* BEGIN *
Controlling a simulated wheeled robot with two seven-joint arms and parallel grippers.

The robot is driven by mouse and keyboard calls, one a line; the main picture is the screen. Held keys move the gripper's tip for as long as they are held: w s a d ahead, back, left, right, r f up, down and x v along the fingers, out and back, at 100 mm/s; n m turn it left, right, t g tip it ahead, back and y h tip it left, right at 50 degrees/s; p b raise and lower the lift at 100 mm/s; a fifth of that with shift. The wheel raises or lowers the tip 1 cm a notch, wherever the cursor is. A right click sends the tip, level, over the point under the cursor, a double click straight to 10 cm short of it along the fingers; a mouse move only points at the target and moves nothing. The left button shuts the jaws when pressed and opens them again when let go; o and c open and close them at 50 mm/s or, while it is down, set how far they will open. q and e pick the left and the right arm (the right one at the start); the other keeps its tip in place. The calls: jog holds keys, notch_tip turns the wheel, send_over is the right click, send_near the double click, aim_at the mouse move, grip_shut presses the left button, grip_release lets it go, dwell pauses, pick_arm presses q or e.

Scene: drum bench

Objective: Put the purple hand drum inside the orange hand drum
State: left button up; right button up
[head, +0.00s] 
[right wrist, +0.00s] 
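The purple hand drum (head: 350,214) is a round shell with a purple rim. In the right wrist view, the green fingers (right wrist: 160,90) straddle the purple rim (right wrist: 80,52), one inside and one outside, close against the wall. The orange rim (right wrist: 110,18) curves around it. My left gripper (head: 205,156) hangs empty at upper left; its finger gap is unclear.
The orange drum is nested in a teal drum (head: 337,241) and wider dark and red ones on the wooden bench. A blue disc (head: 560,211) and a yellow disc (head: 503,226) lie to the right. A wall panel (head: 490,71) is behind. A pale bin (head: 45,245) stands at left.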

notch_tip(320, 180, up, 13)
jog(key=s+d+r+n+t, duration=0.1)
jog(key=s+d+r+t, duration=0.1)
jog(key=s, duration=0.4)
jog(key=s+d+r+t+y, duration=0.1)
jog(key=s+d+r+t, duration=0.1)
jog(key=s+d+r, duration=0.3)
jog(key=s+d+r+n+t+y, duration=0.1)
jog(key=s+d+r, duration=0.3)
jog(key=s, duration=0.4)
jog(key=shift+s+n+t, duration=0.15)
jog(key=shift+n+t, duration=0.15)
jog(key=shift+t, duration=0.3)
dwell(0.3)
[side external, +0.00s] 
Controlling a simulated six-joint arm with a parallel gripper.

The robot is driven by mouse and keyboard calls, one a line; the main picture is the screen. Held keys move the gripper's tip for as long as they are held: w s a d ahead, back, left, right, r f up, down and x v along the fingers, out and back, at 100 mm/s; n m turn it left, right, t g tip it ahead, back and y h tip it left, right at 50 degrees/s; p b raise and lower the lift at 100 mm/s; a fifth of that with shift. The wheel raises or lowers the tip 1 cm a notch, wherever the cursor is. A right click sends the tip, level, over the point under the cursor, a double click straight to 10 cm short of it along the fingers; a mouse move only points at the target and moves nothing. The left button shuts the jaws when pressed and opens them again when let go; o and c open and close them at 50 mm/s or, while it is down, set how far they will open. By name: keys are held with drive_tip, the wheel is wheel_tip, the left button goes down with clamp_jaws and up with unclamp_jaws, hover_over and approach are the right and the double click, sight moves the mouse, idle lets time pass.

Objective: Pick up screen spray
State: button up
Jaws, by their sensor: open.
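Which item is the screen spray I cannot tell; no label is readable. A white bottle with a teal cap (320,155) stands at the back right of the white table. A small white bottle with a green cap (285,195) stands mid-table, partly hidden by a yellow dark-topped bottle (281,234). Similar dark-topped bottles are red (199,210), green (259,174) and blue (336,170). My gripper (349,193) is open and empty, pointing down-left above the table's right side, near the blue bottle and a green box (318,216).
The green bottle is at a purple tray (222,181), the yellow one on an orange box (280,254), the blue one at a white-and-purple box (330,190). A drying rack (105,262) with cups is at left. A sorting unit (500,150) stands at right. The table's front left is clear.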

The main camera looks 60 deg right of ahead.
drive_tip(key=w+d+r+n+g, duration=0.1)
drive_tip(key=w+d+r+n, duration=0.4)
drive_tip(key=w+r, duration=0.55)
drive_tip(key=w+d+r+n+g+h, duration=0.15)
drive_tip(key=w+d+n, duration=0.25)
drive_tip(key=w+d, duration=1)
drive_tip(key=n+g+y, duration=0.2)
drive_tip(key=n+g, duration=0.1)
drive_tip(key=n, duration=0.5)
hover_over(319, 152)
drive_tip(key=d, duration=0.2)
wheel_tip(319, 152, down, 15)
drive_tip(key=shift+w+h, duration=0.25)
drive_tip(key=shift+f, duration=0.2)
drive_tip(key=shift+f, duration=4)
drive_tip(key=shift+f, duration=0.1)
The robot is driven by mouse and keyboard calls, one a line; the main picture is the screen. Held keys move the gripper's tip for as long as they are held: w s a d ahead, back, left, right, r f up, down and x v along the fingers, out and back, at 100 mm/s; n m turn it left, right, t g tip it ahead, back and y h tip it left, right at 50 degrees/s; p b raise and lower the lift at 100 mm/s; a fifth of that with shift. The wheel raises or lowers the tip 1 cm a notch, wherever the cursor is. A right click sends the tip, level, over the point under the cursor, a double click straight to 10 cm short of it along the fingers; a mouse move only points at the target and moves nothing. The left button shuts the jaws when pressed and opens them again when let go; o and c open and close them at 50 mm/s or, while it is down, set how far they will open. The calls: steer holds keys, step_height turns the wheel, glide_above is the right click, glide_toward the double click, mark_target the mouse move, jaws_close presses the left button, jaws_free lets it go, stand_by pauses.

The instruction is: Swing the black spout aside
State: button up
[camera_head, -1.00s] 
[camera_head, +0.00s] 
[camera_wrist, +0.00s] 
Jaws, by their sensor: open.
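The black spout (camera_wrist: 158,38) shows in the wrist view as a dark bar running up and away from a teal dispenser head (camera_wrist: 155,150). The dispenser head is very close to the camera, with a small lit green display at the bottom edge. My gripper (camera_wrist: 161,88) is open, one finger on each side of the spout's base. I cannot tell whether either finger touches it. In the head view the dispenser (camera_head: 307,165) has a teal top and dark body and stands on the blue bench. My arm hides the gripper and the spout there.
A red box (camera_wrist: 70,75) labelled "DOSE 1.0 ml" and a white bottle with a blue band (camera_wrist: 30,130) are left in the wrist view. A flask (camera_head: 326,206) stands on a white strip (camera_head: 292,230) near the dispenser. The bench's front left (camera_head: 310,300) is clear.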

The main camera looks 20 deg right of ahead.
* END *
§ **REQUIRED WORK**: Copy every line above that includes the string "parallel".

§ **EXERCISE RESULT**:
Controlling a simulated wheeled robot with two seven-joint arms and parallel grippers.
Controlling a simulated six-joint arm with a parallel gripper.

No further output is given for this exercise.